● **GOAL**:
Below are entries; tally how many lines hold the string "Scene" and answer with only that figure.

[BEGIN GIVEN INFORMATION]

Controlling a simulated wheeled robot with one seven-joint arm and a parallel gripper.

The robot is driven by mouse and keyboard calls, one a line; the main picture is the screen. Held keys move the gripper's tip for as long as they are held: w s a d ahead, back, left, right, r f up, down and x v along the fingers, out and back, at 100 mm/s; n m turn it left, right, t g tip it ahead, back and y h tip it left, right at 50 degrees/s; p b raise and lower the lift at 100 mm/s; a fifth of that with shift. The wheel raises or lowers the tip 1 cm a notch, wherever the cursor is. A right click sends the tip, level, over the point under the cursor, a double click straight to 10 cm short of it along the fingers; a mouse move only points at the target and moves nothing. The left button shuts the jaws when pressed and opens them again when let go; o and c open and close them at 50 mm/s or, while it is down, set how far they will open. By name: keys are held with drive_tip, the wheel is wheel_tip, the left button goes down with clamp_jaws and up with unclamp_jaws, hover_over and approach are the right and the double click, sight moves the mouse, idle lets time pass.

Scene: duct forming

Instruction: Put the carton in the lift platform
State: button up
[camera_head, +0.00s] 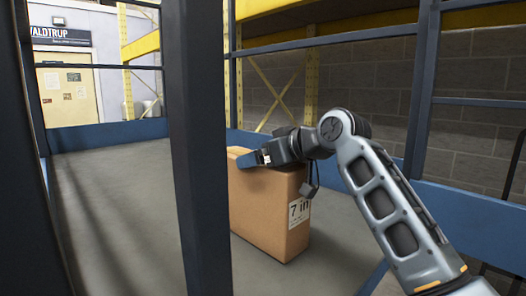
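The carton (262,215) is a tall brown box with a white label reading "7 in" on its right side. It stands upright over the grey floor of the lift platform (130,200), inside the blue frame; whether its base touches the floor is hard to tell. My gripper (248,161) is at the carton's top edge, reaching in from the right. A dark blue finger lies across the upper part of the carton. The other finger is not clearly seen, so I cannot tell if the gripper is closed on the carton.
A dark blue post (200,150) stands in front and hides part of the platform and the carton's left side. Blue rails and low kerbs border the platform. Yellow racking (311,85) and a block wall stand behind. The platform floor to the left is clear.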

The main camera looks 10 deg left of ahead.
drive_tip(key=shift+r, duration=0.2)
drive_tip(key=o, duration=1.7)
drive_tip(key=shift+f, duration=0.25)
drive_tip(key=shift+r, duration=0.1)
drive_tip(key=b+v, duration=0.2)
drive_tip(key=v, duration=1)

[END GIVEN INFORMATION]
[BEGIN GIVEN INFORMATION]

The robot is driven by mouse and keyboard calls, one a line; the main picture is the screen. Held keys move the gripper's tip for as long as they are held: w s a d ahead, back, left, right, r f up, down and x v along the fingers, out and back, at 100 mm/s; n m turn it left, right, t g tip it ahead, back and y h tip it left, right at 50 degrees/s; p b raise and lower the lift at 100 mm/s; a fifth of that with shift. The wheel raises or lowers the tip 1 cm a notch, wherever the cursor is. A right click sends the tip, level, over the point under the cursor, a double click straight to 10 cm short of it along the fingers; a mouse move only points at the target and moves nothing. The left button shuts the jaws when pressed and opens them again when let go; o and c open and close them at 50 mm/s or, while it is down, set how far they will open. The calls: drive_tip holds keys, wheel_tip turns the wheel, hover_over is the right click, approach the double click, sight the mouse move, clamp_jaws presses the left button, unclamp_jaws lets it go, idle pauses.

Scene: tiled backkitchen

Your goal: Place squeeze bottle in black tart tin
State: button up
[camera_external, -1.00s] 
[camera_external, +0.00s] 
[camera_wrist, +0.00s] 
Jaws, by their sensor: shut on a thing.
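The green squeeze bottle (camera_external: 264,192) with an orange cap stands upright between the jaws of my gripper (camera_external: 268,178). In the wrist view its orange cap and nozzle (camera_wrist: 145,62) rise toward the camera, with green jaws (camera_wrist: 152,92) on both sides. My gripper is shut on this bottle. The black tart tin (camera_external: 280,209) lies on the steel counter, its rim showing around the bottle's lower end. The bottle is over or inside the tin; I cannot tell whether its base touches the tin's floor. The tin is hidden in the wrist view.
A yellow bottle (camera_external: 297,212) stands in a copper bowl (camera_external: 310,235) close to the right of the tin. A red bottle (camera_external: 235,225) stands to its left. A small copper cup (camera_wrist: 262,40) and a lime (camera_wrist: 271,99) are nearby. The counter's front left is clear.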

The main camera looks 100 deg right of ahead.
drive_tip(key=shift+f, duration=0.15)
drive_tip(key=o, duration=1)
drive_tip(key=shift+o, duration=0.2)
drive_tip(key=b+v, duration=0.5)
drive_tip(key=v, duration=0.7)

[END GIVEN INFORMATION]
[BEGIN GIVEN INFORMATION]

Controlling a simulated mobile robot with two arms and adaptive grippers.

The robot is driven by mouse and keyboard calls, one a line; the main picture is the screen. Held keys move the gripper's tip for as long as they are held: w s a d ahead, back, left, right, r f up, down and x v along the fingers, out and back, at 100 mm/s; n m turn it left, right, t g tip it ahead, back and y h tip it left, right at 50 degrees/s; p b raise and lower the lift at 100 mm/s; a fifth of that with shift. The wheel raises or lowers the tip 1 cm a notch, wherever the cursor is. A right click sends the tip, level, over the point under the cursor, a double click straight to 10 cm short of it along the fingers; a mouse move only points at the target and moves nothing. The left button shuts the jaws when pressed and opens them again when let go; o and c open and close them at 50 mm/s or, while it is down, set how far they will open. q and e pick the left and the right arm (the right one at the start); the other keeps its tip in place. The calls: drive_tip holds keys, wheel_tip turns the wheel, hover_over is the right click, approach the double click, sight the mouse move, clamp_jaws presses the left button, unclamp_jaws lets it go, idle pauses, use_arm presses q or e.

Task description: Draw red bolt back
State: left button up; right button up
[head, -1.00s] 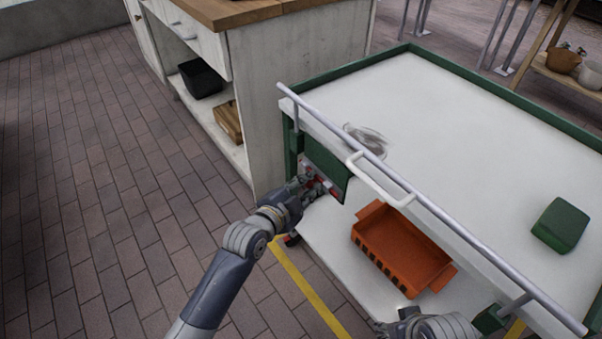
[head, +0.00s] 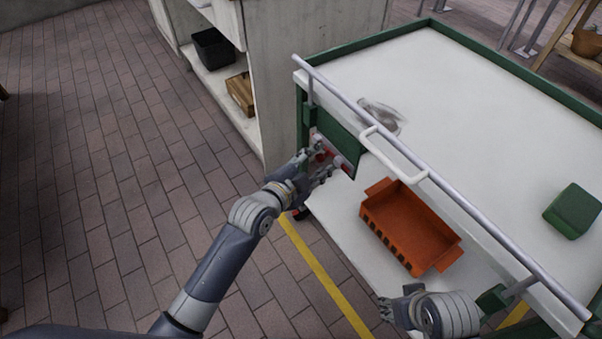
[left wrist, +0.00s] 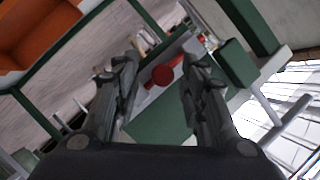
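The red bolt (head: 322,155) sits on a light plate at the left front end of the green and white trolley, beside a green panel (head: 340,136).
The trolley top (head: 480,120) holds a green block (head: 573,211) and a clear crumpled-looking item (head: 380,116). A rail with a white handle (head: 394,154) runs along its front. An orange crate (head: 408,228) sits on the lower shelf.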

[END GIVEN INFORMATION]

● **SOLUTION**:
2